▶ OBJECTIVE: Give back, unchanged, the line with "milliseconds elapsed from", the line with "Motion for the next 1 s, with", and every line between them, and no other line.

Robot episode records
┄┄┄┄┄┄
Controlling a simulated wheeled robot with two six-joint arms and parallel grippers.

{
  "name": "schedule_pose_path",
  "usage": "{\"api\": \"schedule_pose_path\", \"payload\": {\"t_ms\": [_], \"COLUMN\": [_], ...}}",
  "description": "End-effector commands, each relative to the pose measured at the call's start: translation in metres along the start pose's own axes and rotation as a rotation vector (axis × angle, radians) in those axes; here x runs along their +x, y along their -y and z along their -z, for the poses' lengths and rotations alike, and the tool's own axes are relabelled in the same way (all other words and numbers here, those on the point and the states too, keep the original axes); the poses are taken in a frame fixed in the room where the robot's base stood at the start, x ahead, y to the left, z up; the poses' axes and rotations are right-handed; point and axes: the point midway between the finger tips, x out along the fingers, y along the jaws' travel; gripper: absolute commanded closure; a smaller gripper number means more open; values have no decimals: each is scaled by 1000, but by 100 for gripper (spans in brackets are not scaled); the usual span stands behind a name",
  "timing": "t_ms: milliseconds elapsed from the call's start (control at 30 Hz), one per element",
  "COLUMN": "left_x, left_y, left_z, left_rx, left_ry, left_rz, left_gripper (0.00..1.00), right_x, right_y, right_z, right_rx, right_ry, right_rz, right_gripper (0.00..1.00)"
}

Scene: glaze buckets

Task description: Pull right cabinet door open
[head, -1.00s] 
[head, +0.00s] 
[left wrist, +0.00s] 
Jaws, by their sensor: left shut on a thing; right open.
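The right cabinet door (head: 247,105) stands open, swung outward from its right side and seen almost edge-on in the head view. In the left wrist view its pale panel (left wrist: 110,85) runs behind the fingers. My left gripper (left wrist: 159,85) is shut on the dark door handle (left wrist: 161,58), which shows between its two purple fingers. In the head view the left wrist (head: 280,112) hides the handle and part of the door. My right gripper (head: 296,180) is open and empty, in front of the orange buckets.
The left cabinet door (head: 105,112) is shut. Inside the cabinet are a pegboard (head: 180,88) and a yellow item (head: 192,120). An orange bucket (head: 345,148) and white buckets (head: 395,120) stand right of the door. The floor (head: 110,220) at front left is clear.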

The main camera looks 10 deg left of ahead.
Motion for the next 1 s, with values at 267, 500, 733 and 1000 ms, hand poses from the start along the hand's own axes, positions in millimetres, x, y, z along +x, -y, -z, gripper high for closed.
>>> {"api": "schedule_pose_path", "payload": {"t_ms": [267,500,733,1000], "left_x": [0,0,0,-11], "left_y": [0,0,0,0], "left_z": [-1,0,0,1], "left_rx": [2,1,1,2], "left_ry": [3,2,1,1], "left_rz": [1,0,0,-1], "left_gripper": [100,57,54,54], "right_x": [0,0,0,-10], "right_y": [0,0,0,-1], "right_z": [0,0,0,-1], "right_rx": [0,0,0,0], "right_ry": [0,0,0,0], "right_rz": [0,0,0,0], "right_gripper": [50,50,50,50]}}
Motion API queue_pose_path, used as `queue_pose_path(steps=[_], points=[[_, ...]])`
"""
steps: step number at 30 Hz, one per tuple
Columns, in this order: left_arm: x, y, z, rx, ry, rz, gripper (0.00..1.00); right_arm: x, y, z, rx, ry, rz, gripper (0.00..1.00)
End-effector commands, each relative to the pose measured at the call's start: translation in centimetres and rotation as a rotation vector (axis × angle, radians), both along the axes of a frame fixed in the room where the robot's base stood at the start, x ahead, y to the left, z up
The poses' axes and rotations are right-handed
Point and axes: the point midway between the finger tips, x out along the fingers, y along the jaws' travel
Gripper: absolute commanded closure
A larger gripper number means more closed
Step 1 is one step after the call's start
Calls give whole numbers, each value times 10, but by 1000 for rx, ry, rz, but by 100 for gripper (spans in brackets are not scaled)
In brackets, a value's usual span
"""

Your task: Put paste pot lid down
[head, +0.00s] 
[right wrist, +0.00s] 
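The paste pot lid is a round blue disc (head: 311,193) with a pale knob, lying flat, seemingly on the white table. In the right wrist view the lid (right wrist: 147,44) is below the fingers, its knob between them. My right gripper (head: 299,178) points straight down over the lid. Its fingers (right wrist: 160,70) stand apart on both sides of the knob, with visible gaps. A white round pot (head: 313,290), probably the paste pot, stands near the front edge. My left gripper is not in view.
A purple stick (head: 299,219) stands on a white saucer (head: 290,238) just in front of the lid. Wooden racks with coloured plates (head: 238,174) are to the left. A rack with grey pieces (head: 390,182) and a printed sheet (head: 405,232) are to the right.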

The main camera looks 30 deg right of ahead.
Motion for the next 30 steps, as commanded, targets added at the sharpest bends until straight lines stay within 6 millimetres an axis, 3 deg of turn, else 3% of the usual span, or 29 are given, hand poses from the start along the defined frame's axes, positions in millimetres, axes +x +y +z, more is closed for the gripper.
┄┄┄┄┄┄
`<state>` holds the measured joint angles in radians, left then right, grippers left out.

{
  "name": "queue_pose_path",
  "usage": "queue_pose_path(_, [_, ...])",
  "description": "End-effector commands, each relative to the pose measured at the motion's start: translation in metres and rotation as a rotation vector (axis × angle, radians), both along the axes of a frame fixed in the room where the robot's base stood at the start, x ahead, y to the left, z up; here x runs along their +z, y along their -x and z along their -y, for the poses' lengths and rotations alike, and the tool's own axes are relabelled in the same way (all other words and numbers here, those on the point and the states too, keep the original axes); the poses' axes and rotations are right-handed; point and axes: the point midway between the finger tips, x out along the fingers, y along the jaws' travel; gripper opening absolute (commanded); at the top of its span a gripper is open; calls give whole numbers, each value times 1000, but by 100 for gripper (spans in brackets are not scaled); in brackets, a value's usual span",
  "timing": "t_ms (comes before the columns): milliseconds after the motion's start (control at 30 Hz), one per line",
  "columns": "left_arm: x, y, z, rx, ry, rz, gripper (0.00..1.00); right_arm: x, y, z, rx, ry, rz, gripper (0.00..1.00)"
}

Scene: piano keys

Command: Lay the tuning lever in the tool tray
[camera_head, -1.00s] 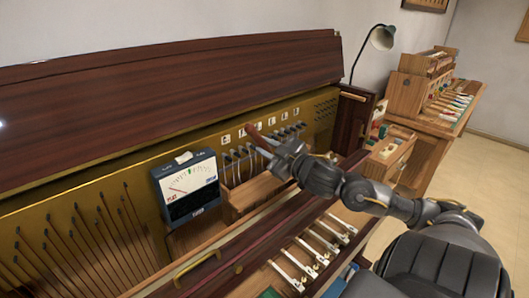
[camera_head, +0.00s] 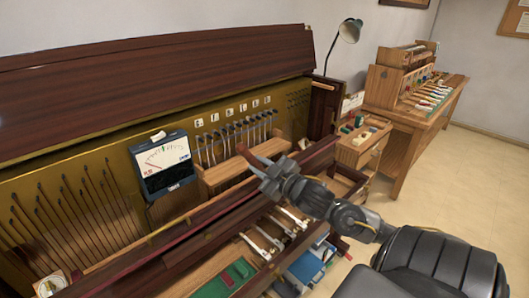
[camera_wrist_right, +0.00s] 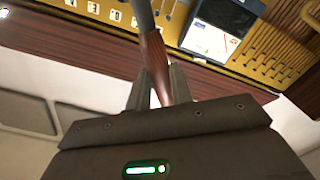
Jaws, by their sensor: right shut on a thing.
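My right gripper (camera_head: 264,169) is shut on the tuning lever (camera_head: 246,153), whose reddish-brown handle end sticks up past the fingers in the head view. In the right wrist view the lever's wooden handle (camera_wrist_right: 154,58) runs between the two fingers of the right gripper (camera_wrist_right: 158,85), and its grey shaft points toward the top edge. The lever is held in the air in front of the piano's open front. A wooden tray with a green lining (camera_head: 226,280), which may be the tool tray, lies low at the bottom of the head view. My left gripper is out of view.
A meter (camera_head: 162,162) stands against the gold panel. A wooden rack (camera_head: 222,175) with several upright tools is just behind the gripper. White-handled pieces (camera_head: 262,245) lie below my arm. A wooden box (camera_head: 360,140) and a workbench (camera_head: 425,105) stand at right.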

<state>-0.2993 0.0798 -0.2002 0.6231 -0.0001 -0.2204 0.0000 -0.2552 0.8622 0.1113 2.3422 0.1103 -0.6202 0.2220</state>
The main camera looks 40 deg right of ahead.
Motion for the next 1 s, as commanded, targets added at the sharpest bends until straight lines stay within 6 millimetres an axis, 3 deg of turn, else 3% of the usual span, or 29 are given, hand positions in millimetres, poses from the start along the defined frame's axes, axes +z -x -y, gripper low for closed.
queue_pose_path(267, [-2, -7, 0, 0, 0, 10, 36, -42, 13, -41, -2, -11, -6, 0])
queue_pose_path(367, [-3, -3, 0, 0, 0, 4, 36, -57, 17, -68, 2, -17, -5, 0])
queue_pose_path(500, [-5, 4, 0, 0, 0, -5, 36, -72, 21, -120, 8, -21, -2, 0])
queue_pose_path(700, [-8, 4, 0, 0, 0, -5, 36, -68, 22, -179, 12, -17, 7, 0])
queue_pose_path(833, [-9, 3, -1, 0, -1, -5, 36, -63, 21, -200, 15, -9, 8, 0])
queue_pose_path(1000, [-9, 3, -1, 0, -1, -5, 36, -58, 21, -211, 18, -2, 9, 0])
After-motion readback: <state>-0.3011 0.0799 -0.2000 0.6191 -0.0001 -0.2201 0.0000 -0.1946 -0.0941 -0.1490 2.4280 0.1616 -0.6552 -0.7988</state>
┄┄┄┄┄┄
▶ RESULT BELOW:
  "timing": "t_ms: milliseconds elapsed from the call's start (control at 30 Hz), one per element",
  "COLUMN": "left_x, left_y, left_z, left_rx, left_ry, left_rz, left_gripper (0.00..1.00), right_x, right_y, right_z, right_rx, right_ry, right_rz, right_gripper (0.00..1.00)"
}

Scene: glaze buckets

Task description: Pull right cabinet door open
[head, -1.00s] 
[head, +0.00s] 
[left wrist, +0.00s] 
Jaws, by their sensor: left shut on a thing; right open.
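The right cabinet door (head: 247,105) stands open, swung outward from its right side and seen almost edge-on in the head view. In the left wrist view its pale panel (left wrist: 110,85) runs behind the fingers. My left gripper (left wrist: 159,85) is shut on the dark door handle (left wrist: 161,58), which shows between its two purple fingers. In the head view the left wrist (head: 280,112) hides the handle and part of the door. My right gripper (head: 296,180) is open and empty, in front of the orange buckets.
The left cabinet door (head: 105,112) is shut. Inside the cabinet are a pegboard (head: 180,88) and a yellow item (head: 192,120). An orange bucket (head: 345,148) and white buckets (head: 395,120) stand right of the door. The floor (head: 110,220) at front left is clear.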

The main camera looks 10 deg left of ahead.
Motion for the next 1 s, with values at 267, 500, 733 and 1000 ms, hand poses from the start along the hand's own axes, positions in millimetres, x, y, z along +x, -y, -z, gripper high for closed.

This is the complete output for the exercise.